In similar vein, we recommend continuing the current strategy of maximizing portability of CHERI protection, language integration, and APIs across architectures (e.g., Arm’s Morello, CHERI-RISC-V), toolchain (e.g., LLVM, GCC), and operating systems (e.g., FreeBSD, Linux). This has two strong benefits: Minimizing developer burden in adapting application-level code, and also ensuring that lessons learned in any of these can be broadly benefited from in all. This will also help reinforce the message to upstream communities that CHERI protection is a well defined, portable, and consistently implemented model, rather than the product of a fragmented community and therefore insufficiently mature to adopt.

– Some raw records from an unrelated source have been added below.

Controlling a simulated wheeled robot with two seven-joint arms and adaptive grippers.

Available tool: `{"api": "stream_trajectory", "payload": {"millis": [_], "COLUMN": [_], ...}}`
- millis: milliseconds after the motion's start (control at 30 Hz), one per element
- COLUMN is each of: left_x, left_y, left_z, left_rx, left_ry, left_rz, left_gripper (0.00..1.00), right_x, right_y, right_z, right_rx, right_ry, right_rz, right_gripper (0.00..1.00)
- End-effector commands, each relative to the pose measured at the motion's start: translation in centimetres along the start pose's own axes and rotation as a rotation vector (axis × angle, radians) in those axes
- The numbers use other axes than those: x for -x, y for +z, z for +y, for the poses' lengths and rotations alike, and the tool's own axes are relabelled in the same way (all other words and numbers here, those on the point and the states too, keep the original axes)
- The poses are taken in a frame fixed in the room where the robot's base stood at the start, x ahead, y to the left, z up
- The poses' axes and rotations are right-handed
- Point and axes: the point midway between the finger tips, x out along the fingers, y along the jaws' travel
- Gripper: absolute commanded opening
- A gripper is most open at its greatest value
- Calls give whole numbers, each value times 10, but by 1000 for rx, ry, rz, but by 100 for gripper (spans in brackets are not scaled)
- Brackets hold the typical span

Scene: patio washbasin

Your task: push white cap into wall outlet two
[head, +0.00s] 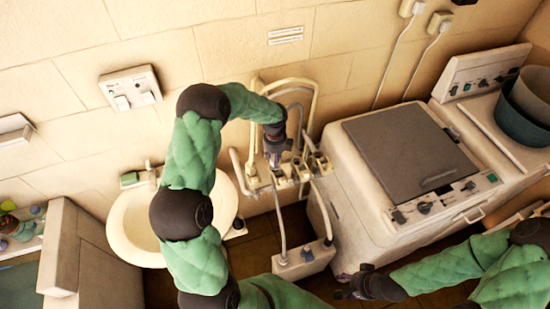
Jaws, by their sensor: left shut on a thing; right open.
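My left arm in its green sleeve reaches up from the bottom and bends right. Its dark gripper (275,157) points down at a cream pipe fitting (285,178) with several stubs and hoses, against the wall. The gripper is shut on something small, hidden by its fingers; I cannot make out the white cap. I cannot tell whether the held thing touches the fitting. Which opening is wall outlet two is not clear. My right gripper (350,287) is open, low in front of the washing machine, and looks empty.
A washing machine (335,165) with a dark grey lid stands right of the fitting. A round basin (125,225) is left, partly behind my left arm. A switch plate (131,88) and corded plugs (438,22) are on the wall. A pale box with hoses (303,262) sits below the fitting.

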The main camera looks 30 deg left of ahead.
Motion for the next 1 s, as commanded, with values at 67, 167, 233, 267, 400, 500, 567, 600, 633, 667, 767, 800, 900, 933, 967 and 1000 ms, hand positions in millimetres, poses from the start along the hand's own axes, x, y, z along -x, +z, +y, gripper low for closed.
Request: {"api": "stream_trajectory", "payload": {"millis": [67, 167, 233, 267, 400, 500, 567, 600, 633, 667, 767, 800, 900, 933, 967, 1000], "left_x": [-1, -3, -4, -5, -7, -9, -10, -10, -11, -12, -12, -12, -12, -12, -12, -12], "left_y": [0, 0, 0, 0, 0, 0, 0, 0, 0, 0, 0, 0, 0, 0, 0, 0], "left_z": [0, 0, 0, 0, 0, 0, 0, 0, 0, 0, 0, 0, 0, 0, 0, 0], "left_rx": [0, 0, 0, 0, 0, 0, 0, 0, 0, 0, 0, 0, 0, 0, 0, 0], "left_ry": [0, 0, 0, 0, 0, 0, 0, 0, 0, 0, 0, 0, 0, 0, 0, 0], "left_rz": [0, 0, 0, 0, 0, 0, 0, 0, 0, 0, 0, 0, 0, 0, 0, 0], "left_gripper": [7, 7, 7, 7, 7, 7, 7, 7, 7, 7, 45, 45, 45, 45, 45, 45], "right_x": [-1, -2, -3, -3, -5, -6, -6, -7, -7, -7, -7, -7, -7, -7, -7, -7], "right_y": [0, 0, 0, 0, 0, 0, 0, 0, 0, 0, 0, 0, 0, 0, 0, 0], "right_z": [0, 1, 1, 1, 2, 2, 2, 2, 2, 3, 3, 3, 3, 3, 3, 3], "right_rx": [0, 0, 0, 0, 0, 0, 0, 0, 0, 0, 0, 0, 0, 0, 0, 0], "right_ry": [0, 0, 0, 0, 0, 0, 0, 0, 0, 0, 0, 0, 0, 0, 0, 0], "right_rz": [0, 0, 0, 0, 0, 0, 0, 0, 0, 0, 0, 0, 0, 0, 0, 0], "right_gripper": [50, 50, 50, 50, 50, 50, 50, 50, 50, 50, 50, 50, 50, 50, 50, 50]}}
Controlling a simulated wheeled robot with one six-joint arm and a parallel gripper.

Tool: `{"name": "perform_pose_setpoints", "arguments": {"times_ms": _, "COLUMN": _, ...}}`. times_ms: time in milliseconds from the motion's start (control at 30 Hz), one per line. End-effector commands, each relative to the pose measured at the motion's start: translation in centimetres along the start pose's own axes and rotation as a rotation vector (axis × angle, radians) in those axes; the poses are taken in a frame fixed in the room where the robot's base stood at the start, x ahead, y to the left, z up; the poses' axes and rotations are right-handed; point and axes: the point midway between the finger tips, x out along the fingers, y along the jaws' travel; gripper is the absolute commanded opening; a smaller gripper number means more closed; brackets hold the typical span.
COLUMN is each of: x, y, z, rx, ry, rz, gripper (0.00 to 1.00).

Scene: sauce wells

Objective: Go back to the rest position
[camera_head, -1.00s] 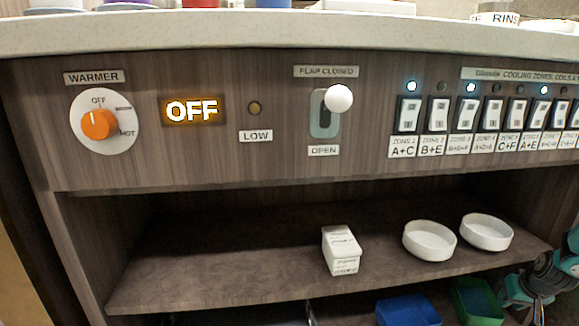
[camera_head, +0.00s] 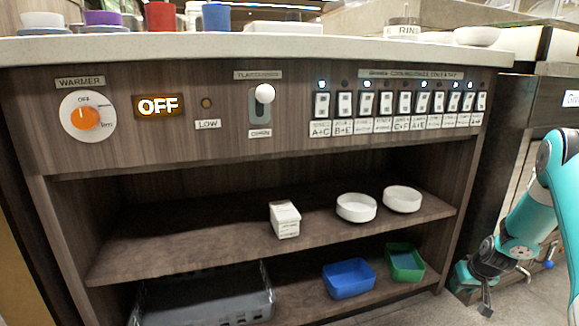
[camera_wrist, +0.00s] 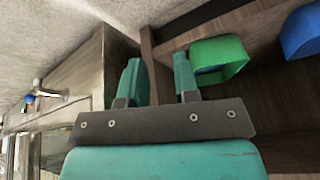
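My gripper (camera_head: 485,296) hangs low at the right in the head view, beside the right end of the counter unit and above the floor. In the wrist view my gripper (camera_wrist: 158,76) shows two teal fingers standing apart with nothing between them. My teal arm bends down from the right edge of the head view. The rest position itself is not marked in any view.
The counter front carries an orange warmer knob (camera_head: 86,118), an "OFF" display (camera_head: 158,105), a flap lever (camera_head: 265,94) and several zone switches. White dishes (camera_head: 356,208) and a small box (camera_head: 285,219) stand on the shelf. Blue (camera_head: 349,279) and green (camera_head: 405,263) bins sit below.

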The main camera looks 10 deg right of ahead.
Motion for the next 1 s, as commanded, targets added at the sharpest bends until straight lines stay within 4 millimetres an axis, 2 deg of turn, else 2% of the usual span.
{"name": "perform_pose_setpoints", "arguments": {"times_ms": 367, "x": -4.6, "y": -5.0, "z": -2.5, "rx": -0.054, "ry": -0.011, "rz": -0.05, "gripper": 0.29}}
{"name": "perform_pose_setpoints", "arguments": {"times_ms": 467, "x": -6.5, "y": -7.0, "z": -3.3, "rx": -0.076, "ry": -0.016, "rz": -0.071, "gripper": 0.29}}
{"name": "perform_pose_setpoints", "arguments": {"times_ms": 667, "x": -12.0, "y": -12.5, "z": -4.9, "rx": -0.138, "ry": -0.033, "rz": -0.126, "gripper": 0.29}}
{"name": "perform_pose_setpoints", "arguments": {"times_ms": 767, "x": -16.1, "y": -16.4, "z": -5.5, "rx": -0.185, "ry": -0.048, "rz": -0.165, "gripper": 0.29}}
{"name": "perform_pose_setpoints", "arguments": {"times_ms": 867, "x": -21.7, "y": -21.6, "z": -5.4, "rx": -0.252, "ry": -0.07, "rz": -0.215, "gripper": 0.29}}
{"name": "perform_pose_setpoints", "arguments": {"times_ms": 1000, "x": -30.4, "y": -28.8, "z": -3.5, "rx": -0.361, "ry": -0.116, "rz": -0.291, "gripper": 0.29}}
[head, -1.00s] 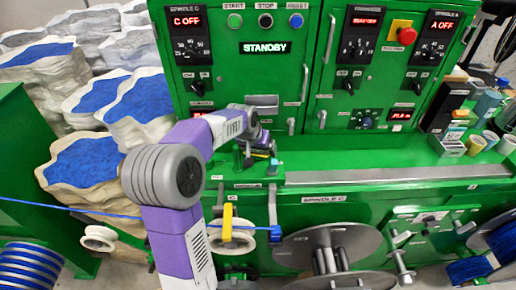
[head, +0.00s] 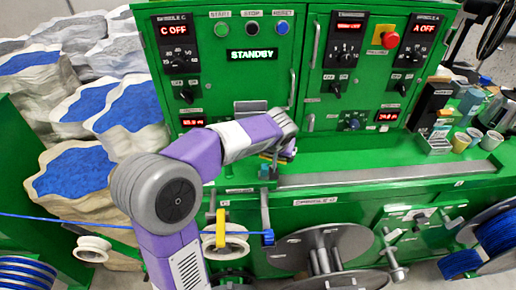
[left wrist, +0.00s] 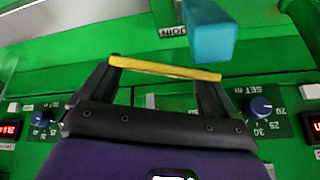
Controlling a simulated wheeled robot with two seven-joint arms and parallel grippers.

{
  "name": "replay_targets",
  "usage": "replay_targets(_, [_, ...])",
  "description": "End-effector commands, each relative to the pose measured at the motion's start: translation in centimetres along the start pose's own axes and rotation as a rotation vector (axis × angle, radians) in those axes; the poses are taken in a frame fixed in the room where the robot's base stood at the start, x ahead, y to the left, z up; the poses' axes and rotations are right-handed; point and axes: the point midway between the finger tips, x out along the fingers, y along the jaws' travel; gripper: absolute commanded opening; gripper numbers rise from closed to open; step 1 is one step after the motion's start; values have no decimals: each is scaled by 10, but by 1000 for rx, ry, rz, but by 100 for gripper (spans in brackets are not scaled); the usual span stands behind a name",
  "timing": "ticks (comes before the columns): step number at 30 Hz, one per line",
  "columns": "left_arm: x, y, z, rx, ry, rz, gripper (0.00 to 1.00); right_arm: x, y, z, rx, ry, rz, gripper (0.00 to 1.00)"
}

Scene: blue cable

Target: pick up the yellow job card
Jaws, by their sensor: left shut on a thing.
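The yellow job card (left wrist: 165,68) shows edge-on as a thin yellow strip in the left wrist view. My left gripper (left wrist: 164,70) is shut on it, with the strip spanning from one black fingertip to the other. In the head view my left gripper (head: 282,156) is over the green machine ledge below the control panels, partly hidden by its own wrist. The card is hard to make out there. My right gripper is not in view.
A teal block (left wrist: 208,35) is close beyond the card in the left wrist view. Green control panels (head: 250,85) rise behind the arm. Cups (head: 491,140) and small boxes (head: 438,142) stand at the ledge's right end. The middle ledge (head: 370,165) is clear.

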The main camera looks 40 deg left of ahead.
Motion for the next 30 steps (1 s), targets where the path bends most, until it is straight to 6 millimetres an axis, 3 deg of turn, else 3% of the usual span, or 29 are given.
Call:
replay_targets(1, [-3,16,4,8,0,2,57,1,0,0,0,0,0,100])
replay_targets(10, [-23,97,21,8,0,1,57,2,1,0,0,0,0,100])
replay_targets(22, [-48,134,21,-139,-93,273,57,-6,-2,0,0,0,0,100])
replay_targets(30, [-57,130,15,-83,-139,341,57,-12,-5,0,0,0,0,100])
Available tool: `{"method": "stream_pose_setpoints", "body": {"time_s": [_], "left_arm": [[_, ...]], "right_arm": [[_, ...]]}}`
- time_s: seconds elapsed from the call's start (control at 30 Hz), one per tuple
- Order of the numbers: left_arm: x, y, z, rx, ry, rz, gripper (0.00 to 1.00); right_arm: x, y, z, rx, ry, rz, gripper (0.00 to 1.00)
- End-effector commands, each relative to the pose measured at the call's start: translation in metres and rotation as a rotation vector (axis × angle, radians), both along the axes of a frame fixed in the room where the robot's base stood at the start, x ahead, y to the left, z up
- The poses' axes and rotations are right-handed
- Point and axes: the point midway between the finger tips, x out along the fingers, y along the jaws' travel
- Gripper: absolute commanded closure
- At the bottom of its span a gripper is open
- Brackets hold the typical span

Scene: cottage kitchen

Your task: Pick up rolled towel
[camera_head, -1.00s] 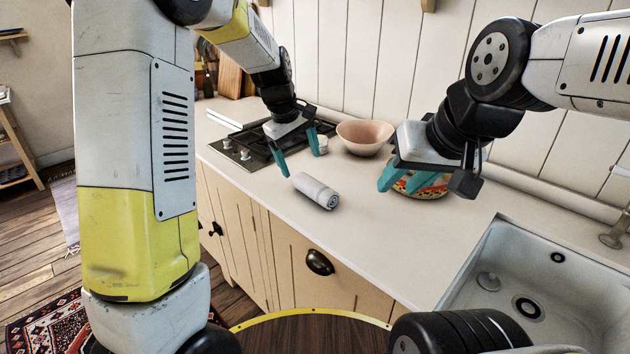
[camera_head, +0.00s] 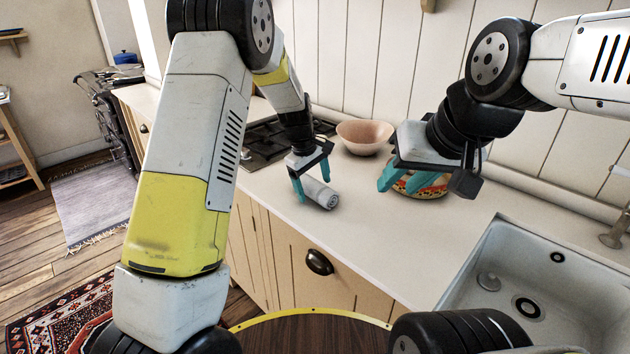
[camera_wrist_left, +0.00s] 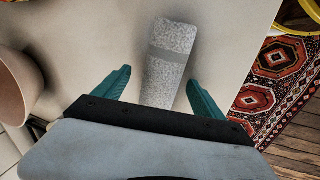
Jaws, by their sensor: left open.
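The rolled towel (camera_head: 321,192) is grey-white and lies on the counter near its front edge. My left gripper (camera_head: 313,191) is open over the towel's left end, with a teal finger on either side in the head view. In the left wrist view the towel (camera_wrist_left: 169,62) lies ahead of and between the open fingers of my left gripper (camera_wrist_left: 160,88). I cannot tell whether either finger touches it. My right gripper (camera_head: 405,184) is empty of the towel, its teal fingers apart, over or in front of a patterned bowl.
A pink bowl (camera_head: 365,137) stands behind the towel. The patterned bowl (camera_head: 430,184) is to its right, partly hidden by my right gripper. A black hob (camera_head: 262,145) is at the left and a white sink (camera_head: 545,285) at the right. The counter (camera_head: 385,235) before the sink is clear.

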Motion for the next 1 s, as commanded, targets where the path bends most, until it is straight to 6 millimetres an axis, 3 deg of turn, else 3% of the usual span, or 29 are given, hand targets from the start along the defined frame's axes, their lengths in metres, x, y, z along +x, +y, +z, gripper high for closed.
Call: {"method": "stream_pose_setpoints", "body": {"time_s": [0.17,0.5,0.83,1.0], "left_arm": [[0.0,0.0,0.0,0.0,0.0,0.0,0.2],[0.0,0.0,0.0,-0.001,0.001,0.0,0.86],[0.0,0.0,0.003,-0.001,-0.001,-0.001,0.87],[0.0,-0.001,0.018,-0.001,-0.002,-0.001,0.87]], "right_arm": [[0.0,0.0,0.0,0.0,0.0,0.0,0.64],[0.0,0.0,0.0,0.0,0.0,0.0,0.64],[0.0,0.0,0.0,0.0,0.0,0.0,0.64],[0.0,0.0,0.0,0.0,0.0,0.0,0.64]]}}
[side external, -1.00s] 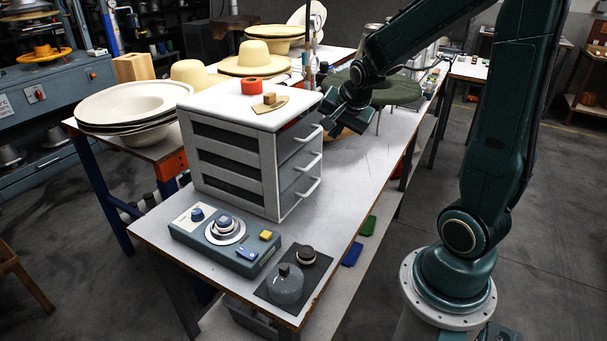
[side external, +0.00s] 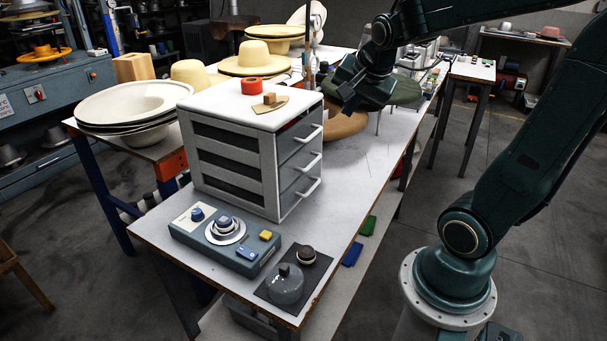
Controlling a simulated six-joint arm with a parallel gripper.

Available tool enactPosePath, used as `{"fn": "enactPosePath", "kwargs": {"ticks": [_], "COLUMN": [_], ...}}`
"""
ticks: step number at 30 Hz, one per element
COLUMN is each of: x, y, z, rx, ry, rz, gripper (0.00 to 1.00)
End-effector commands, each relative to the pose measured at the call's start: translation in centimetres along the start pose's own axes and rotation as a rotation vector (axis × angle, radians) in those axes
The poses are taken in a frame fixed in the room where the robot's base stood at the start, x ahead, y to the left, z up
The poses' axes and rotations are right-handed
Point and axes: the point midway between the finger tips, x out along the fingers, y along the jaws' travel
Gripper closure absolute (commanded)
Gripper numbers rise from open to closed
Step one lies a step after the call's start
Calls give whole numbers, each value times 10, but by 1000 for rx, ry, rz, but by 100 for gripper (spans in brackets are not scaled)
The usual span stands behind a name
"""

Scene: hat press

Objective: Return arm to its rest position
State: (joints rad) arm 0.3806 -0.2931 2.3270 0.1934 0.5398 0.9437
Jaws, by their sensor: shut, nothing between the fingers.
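My gripper (side external: 346,98) is dark and hangs at the end of my green arm, above the table just right of the drawer cabinet's back corner. It is shut with nothing held. The arm reaches in from the right side, its elbow out of the picture at the right.
The grey drawer cabinet (side external: 228,150) has its drawers shut and a red tape roll (side external: 250,86) on top. The white tabletop (side external: 345,190) right of the cabinet is clear.

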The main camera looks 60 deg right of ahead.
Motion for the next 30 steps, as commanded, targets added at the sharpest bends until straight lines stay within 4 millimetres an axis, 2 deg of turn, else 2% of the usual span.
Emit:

To date, there have been a few different efforts to add CHERI support to Linux, with Arm’s Morello Linux prototype being the most mature and well supported. That implementation is focused on the Morello prototype architecture and microarchitecture, an MMU-enabled, high-performance design. In addition, Hesham Almatary at Capabilities Limited has developed a memory-safe variant of Linux targeted at MMU-less designs, based on CHERI-RISC-V. Finally, Huawei has also created a CHERI Linux prototype, focused on MMU-enabled CHERI-RISC-V, illustrating the feasibility of Linux on CHERI-RISC-V, but for technical and legal reasons it will not be a direct source for this work. It is our strong recommendation that Arm’s Morello Linux be the baseline for further work, used as a baseline against which further changes will be made (and, for existing work, merged).
One goal early in this work will be to develop a strategy for repositories and infrastructure to use in development work, as we migrate from a “Morello Linux” to a “CHERI Linux”. In doing so, it may be sensible to create a set of new “CHERI Linux” repositories where contributors from various organizations (academic, industrial, government) can collaborate in a vendor-neutral manner. A first engineering step, therefore, would be to bring in Arm’s work, as a collaborative activity, with suitable observation of, and management of, sensitivities about ownership, technical direction, and so on. There are other significant “people-focused” concerns about how to create a productive development community; however, the remainder of this document is focused on the technical roadmap rather than those topics, as we consider that roadmap to be a necessary input to joint planning required to create a broader plan.
The current major targets of this roadmap are in the areas of toolchain, emulation and crossbuild platforms, kernel support, and user space.